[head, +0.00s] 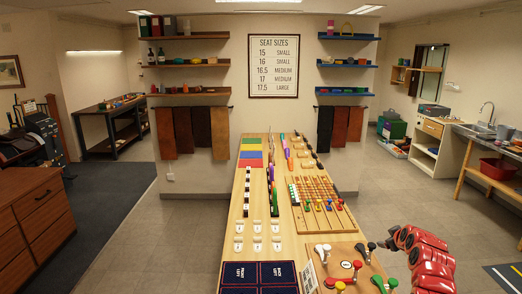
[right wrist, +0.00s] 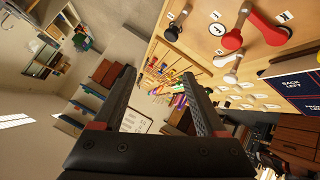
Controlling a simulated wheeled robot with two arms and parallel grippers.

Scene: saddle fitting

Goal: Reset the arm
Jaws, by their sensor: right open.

• **Written task**
Repeat the listing in full and exactly. Leave any pictures out.

• **Exercise solution**
[head, +0.00s] 
[right wrist, +0.00s] 
Controlling a simulated wheeled robot with two arms and parallel grippers.

Scene: saddle fitting

Goal: Reset the arm
Jaws, by their sensor: right open.

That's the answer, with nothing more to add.